▶ YOUR GOAL
Only the lines from the start of the material through the line containing "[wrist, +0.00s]" are to be extracted, exactly as they appear.
──────────
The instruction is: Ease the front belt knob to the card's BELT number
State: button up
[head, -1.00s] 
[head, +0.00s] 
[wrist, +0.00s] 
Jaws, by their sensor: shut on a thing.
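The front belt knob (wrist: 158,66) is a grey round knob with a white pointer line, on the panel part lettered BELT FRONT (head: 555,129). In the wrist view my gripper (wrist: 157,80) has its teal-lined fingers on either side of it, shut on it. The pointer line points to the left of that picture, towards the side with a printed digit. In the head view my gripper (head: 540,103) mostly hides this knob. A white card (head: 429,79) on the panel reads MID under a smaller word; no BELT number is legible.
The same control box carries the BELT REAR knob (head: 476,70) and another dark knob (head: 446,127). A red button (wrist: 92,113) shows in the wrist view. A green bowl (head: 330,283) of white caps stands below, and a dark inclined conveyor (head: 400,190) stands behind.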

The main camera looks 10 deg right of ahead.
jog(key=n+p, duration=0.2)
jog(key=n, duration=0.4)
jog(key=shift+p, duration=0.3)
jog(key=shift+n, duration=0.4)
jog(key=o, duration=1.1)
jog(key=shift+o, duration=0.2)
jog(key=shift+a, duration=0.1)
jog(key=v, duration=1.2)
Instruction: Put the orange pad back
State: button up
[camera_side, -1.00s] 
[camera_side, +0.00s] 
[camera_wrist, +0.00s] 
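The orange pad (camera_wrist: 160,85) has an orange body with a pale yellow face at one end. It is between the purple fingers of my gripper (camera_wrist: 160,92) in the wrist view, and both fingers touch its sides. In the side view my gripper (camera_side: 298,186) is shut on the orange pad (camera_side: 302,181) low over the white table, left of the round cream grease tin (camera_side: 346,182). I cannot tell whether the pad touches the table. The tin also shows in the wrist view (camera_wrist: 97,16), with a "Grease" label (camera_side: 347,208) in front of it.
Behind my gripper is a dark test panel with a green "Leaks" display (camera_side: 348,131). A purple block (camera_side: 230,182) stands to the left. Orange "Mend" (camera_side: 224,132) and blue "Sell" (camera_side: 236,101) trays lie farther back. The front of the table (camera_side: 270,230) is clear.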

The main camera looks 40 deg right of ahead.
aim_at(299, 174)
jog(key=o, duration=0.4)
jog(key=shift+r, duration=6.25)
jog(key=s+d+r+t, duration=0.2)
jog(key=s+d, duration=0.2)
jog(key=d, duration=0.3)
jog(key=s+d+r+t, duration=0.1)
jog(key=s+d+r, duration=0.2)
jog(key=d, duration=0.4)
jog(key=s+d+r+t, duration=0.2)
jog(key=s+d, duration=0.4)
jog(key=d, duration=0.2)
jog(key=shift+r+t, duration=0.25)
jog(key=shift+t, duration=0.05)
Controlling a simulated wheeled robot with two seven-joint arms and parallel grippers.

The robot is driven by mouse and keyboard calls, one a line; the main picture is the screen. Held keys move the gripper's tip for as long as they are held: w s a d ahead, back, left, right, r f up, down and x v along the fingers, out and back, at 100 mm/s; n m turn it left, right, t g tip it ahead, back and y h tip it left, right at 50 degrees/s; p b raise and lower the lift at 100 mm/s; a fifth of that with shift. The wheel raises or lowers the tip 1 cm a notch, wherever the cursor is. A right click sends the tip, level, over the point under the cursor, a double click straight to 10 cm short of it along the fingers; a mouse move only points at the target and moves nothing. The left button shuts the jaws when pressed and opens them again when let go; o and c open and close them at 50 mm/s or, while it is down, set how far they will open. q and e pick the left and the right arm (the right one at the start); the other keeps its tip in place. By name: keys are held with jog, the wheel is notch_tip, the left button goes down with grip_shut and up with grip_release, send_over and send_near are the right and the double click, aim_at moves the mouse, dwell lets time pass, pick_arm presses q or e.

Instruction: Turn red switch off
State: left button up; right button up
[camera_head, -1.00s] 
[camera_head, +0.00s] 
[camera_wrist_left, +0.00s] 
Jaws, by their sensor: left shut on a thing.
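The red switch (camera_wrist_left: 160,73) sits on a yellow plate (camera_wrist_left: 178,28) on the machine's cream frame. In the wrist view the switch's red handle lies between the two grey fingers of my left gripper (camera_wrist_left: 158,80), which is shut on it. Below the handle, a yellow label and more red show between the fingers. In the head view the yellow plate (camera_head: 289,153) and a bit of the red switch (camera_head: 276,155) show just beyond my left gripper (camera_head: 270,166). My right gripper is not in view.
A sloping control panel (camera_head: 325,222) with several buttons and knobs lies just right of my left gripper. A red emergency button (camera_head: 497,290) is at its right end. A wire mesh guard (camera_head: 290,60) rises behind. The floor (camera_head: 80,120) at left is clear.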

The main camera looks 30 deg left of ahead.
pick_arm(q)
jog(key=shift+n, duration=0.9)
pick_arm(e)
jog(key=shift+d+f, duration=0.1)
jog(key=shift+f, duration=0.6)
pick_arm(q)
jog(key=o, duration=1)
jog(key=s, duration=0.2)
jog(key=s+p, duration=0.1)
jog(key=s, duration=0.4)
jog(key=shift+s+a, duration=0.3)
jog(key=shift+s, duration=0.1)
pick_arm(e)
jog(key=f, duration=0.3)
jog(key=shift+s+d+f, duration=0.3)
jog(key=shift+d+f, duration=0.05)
──────────
▶ FULL RESPONSE
The instruction is: Ease the front belt knob to the card's BELT number
State: button up
[head, -1.00s] 
[head, +0.00s] 
[wrist, +0.00s] 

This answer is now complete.